Short task >>
In the entries below, find the line containing "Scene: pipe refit" and the line containing "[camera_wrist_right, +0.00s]". Copy those two lines and everything between them exactly, and only that.

Available data >>

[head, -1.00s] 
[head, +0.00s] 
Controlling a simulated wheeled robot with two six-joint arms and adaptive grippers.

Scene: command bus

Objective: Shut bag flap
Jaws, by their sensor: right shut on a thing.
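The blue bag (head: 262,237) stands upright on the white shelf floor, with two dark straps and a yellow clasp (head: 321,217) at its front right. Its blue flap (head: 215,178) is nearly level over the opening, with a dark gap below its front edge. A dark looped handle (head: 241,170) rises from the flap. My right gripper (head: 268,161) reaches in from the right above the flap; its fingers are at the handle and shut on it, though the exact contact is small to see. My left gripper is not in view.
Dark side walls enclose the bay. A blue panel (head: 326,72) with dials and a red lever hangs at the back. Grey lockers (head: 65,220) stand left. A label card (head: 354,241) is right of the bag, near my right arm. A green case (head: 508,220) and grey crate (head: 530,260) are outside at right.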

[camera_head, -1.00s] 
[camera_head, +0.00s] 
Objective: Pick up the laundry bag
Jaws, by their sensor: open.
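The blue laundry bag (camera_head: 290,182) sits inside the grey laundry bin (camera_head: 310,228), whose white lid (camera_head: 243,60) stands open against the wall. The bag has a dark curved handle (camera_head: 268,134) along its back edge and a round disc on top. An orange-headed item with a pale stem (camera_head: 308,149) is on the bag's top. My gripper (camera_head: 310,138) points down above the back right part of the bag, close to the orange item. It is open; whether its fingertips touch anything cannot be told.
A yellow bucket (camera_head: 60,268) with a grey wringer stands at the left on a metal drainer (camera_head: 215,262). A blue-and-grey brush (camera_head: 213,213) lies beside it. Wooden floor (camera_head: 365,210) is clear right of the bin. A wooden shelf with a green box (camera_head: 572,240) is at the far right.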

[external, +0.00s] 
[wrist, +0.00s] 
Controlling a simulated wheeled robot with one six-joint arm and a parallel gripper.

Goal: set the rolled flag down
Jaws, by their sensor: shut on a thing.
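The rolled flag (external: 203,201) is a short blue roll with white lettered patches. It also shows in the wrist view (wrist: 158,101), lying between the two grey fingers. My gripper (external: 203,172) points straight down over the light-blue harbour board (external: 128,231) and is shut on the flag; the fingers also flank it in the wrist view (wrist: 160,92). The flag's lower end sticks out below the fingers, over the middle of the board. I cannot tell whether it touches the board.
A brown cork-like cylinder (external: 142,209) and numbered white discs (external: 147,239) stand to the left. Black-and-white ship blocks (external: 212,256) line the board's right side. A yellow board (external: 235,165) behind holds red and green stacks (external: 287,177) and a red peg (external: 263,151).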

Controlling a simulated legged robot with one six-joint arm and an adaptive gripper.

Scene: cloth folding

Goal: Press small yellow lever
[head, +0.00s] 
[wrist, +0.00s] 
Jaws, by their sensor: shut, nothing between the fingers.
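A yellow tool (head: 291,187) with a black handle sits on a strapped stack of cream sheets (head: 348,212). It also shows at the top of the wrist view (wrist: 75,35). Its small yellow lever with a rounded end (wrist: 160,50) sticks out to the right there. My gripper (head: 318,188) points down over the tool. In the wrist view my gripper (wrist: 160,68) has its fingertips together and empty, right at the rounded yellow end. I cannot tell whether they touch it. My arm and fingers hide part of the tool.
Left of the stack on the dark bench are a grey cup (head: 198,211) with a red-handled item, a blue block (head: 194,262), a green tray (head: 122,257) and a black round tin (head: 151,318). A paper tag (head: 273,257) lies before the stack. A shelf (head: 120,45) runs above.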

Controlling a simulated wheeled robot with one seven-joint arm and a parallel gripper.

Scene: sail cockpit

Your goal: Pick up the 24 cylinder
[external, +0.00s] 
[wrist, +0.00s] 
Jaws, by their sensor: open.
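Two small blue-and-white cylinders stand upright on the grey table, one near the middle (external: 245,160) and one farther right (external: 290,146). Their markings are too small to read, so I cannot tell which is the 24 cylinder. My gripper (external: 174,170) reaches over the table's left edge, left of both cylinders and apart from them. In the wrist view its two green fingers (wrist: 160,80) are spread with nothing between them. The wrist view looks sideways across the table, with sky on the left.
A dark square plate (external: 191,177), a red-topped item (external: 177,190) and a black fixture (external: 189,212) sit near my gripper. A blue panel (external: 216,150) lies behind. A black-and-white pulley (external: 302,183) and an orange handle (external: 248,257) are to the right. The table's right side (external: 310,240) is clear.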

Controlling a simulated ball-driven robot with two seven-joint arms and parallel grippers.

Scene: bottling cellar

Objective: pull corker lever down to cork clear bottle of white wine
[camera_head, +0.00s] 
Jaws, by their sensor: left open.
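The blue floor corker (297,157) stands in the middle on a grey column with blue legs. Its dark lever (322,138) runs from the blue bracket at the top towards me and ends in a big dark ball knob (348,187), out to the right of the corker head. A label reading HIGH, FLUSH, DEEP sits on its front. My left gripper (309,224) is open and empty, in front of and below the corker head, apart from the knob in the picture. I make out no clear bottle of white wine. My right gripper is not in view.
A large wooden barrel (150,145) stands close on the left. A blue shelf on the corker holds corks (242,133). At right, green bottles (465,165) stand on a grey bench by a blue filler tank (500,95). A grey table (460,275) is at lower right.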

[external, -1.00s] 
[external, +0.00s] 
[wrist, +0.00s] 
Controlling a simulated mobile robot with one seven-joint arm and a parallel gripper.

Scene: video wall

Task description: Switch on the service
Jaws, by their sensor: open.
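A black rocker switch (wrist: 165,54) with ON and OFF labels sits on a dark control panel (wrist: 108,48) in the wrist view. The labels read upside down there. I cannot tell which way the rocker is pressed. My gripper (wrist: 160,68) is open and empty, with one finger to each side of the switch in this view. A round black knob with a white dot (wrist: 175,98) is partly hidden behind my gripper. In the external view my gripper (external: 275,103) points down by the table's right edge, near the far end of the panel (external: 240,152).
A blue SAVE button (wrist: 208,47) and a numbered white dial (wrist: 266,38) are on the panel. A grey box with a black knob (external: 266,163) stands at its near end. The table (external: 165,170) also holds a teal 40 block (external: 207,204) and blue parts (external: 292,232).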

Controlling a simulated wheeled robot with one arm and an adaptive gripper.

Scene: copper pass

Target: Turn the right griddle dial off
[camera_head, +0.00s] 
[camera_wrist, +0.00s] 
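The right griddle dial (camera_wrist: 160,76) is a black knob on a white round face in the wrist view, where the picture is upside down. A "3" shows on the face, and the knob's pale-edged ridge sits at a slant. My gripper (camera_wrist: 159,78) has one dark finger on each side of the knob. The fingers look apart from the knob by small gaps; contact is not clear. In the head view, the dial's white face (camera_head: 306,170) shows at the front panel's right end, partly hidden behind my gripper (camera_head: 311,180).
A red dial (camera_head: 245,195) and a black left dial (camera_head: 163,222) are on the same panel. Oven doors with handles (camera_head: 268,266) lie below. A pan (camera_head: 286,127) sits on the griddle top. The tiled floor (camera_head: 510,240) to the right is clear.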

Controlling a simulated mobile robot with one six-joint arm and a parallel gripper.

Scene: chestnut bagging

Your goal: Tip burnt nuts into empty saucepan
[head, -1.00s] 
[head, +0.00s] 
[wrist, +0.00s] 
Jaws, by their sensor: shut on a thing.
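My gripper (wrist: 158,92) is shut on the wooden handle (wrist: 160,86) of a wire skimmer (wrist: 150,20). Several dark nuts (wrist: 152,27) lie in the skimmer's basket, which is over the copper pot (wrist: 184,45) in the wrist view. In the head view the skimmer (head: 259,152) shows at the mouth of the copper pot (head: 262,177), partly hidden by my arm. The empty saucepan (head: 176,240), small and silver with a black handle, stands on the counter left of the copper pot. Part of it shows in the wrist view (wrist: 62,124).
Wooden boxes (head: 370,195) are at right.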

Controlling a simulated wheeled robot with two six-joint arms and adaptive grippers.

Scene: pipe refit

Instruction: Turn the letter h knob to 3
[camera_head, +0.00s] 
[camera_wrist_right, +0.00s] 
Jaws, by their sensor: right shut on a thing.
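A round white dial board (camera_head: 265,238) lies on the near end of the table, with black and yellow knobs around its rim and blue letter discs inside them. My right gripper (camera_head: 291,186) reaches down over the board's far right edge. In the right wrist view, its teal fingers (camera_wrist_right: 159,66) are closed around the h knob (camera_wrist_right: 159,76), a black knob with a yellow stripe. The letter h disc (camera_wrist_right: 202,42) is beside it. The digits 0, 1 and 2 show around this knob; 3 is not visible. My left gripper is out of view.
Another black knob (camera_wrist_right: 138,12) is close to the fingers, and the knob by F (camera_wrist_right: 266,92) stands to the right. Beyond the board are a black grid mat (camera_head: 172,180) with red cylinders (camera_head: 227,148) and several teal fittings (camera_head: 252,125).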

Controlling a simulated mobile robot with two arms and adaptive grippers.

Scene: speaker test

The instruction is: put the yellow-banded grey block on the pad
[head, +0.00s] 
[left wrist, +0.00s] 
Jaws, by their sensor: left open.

Finished task >>
Scene: pipe refit

Instruction: Turn the letter h knob to 3
[camera_head, +0.00s] 
[camera_wrist_right, +0.00s] 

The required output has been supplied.